Ohh-ly Course

Sex and religion have never gotten along unless, of course, it takes place during marriage. I want to call your attention to one of the many references to premarital sex in the Bible: Hebrews 13:4. “Let marriage be held in honour among all, and let the marriage bed be undefiled, for God will judge the sexually immoral and adulterous.”

The Quran also shares the same sentiment with the Bible on premarital sex, albeit a bit extra. Quran (24:2) “As for female and male fornicators, give each of them one hundred lashes and do not let pity for them make you lenient
in ˹enforcing the law of Allah, if you truly believe in Allah and the Last Day. And let several believers witness
their punishment.”

Reading the bit about “one hundred lashes” got me scratching my head in wonder. Will I ever get what’s coming to me? Perhaps all the lashes I got while younger have made up for it? I don’t know. But I do know that religion acts sort of like an abstinence contraceptive, if I may, for the under-aged or sexually inexperienced Nigerian youths. I know because I’ve seen it happen many times, and research agrees with me.

One important aspect of religion that emphasizes the depth of religious convictions and commitment is religiosity. It is described as a person’s faith, spirituality, and veneration of a deity. Because abstinence has been repeatedly cited as the most effective means of preventing STIs and unintended pregnancies. That’s why the phrase “I’m waiting till my wedding night” has served as a deterrent for many years.

According to Hirschi and Stark, connections within societal institutions, such as church and family, restrain individuals from engaging in non-standard behaviours by encouraging oversight of youth and providing models for
healthy behaviours. You hear the pastor preach at church every Wednesday and Sunday about how he met “Rev Mrs” at a Sunday service, and they clicked right away but didn’t have sex until their wedding night.

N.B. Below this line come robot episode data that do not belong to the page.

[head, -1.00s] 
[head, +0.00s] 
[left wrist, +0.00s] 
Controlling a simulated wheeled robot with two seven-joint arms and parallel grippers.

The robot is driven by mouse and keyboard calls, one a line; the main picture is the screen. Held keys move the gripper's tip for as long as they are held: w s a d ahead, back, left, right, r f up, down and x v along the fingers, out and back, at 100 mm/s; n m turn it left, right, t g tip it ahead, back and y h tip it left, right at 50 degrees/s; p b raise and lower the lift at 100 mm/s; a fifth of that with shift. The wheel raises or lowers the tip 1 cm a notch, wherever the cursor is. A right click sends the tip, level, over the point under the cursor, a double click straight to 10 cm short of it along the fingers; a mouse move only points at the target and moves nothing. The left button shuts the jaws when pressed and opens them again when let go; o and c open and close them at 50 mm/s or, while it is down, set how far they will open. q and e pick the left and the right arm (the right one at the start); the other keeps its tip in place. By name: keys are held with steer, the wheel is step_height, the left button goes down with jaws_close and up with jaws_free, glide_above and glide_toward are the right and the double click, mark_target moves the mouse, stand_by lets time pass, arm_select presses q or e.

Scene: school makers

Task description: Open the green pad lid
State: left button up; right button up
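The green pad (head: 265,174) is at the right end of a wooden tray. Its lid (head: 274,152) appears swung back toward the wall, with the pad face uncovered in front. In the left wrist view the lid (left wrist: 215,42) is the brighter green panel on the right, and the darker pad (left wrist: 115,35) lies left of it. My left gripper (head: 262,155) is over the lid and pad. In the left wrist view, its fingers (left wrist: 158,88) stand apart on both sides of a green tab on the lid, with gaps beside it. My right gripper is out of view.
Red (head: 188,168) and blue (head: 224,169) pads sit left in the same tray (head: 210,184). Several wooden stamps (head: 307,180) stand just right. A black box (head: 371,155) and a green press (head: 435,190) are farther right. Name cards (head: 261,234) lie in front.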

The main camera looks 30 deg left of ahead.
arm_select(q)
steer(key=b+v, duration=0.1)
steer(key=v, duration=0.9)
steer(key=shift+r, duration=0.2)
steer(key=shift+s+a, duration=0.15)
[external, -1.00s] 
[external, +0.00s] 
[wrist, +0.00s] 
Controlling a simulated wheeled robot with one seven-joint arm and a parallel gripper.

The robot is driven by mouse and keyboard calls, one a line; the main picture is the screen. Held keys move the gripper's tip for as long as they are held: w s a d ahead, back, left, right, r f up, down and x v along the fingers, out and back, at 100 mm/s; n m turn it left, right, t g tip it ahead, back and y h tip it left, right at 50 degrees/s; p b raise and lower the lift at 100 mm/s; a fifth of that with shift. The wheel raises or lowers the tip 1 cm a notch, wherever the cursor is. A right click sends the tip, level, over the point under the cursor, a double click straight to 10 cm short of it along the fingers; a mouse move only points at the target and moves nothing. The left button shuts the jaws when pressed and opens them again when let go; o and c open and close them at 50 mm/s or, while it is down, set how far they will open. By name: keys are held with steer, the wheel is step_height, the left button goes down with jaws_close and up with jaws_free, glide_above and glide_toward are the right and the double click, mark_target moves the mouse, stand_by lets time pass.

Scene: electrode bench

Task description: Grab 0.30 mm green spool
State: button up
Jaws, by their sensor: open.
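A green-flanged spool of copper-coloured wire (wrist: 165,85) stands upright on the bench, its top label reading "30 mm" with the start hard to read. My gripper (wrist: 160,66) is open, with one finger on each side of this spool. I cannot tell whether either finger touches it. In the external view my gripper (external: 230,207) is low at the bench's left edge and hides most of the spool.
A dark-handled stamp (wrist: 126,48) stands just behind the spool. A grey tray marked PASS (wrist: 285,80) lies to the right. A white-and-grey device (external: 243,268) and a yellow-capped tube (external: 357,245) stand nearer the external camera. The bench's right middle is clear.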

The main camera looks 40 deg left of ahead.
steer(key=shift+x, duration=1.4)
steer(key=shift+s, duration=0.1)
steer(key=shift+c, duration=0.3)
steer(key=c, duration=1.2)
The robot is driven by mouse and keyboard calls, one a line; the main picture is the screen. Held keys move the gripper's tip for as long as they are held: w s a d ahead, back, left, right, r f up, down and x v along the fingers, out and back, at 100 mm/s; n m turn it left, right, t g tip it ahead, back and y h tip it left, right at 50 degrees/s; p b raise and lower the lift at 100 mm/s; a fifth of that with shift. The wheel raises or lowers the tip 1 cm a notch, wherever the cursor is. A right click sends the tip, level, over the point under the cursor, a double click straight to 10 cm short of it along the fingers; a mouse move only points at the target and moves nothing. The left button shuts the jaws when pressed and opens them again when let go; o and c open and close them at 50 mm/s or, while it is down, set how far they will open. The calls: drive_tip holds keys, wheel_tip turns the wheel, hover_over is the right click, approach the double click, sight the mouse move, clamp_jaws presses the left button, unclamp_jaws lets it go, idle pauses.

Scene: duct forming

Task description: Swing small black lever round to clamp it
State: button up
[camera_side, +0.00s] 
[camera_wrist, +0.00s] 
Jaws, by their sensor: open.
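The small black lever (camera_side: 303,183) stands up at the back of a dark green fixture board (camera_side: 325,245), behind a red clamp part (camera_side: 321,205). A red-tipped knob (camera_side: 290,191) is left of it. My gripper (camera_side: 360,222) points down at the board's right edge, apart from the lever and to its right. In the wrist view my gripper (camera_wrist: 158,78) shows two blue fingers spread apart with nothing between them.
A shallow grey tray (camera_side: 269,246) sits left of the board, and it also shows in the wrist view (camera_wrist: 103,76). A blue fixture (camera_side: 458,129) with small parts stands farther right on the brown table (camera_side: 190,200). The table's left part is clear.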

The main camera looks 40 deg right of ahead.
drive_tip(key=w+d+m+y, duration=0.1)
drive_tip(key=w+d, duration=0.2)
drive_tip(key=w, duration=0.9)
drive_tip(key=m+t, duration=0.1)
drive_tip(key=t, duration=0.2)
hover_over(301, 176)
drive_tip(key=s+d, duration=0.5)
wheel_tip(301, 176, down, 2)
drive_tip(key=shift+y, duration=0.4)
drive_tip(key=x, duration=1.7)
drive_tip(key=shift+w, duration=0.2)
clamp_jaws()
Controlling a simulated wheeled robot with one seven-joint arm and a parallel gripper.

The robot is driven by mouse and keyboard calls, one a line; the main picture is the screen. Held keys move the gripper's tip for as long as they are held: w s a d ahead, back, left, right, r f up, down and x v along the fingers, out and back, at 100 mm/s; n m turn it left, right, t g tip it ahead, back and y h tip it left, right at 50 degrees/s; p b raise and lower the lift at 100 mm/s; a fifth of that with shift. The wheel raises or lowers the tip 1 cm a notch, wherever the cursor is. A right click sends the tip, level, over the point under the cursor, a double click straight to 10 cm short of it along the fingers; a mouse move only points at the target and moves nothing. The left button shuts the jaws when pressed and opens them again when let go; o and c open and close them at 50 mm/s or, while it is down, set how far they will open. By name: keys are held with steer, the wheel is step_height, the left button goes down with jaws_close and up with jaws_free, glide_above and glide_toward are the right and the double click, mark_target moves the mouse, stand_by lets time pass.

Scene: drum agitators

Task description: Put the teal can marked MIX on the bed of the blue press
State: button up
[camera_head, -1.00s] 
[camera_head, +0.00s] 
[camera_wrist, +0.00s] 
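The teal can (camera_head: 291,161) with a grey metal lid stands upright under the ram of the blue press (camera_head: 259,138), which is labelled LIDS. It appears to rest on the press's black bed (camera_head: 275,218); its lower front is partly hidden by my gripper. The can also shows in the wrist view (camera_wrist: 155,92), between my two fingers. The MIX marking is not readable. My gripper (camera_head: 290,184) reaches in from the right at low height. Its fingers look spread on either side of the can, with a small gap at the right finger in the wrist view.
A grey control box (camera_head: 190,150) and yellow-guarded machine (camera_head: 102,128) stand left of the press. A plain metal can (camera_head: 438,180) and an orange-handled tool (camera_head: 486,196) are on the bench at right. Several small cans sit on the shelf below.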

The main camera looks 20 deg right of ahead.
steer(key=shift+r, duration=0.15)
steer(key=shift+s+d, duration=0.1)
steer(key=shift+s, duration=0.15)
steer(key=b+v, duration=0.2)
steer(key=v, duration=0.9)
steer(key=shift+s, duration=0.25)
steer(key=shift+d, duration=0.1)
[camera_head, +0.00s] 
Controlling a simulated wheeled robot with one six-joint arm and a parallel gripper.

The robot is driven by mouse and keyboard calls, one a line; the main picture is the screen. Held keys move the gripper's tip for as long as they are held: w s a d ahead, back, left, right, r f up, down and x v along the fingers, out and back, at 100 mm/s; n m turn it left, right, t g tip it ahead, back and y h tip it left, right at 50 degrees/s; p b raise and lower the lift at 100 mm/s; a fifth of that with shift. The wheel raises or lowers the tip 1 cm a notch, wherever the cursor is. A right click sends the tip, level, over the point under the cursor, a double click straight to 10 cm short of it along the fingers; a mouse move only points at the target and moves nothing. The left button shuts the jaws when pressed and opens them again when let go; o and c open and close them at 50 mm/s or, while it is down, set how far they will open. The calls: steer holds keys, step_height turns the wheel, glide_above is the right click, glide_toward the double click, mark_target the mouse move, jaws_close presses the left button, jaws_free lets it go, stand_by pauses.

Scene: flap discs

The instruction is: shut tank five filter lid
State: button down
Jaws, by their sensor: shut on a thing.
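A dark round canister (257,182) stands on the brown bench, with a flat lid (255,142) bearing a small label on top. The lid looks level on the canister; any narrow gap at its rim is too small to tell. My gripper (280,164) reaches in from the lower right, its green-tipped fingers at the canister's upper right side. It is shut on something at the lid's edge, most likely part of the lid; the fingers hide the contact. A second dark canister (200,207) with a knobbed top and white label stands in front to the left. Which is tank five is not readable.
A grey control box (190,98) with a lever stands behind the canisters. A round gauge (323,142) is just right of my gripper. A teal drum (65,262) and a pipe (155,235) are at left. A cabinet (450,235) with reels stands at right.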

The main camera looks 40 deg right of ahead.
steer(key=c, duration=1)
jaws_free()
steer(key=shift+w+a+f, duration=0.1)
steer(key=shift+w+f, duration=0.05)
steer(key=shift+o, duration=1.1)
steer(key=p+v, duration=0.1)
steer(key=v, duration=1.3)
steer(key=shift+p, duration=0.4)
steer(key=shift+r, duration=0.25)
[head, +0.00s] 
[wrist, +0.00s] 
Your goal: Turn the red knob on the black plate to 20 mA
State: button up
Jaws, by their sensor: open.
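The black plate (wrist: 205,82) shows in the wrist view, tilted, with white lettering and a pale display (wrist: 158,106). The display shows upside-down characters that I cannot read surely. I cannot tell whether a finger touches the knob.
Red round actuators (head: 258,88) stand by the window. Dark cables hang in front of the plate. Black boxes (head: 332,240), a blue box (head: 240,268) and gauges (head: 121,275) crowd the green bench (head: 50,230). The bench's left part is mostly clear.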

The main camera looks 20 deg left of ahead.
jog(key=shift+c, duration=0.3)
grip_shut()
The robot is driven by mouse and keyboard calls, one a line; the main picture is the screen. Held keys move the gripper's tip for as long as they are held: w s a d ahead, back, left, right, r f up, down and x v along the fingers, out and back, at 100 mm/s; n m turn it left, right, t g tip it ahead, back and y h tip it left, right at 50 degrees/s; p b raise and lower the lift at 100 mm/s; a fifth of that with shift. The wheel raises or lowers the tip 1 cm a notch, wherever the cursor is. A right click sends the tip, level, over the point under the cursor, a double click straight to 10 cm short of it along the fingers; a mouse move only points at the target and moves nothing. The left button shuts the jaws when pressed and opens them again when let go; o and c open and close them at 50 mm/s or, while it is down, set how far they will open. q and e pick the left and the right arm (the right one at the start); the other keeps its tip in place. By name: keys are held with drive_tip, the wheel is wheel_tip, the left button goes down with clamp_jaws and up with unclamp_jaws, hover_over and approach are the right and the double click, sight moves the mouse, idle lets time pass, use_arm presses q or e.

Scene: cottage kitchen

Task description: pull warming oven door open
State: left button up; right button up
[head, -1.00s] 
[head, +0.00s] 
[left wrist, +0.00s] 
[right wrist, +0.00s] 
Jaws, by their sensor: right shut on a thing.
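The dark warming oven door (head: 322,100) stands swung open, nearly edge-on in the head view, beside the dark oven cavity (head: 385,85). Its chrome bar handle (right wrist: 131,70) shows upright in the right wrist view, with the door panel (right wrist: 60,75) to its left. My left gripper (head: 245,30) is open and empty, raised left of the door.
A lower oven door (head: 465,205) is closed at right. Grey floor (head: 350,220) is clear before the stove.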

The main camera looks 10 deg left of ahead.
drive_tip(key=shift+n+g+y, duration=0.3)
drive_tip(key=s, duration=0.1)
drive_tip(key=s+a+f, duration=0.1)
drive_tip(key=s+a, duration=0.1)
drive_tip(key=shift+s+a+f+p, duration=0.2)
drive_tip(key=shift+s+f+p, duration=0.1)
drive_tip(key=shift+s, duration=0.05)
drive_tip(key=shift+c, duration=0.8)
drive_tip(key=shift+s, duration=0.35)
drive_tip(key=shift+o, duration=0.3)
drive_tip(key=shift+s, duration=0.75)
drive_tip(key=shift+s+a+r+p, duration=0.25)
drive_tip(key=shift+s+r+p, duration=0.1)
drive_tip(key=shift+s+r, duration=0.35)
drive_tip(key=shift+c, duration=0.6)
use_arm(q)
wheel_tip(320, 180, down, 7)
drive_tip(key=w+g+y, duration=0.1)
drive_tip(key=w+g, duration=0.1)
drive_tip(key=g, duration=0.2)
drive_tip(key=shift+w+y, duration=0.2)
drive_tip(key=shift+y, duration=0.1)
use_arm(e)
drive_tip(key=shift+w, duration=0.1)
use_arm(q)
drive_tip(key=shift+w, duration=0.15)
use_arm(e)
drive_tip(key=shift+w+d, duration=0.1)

When you get back home, your parents confirm the pastor’s assertion by stating that’s how they met. Whether true or not, people’s environments and shared moral standards have a way of influencing them, especially while they’re young, because that’s when they’re most susceptible.

Oluwaseyi Dolapo Somefun’s (a published health researcher) research article for BMC believes that interaction with religious instructions and leaders may influence youth religiosity, which may eventually influence youth sexual behaviour. He also anticipates that these interactions would be strengthened in the presence of parents in the household and with parental religious affiliation. I concur entirely.

Devout parents also contribute to the long-term sexual abstinence of many Nigerian teenagers. Surely, no child wants to ever disappoint their parents. However, one particular thing I’ve been privy to notice from people who have devout parents but still, one way or the other, end up having sex is that they are highly petrified at the idea of them finding out they’re sexually active.

There’s this belief that kids whose parents are clergymen have a tinge to commit the most sin. I get that it is an unfair
stereotype and unnecessary pressure to put on those who are just trying to live their lives, but most people reading this and have friends who fall under this bracket can agree so could Babara.

She was given the name after her confirmation, but she never really liked it and the pressure it came with. Her father
had been a strict parishioner for as long as she could remember, and he made sure neither she nor her brother strayed a step out of line.

Also read: Oddbod & The City: My Mother, My Sister

Barbara always felt like she’d been imprisoned in her own home, but even prisoners find ways to entertain themselves, and hers was reading steamy erotic novels. She used her pocket money to buy two more for everyone her dad burnt, confiscated, or tore.

Despite being a 24-year-old first-class graduate, she’s never treated like an adult. Her mom is her confidant, but there’s not much she can do about her husband; it was who he was. She imagined a world where everything was loose and careless through the stories she read. There, she had a fictitious boyfriend who was always there for her whenever she felt the urge to masturbate—a habit she had developed while attending university and had become increasingly difficult to conceal.

She found herself at a Charismatic group’s prayer session with them, trying to cast out the demon on the day her luck
finally ran out, and her father walked in on her.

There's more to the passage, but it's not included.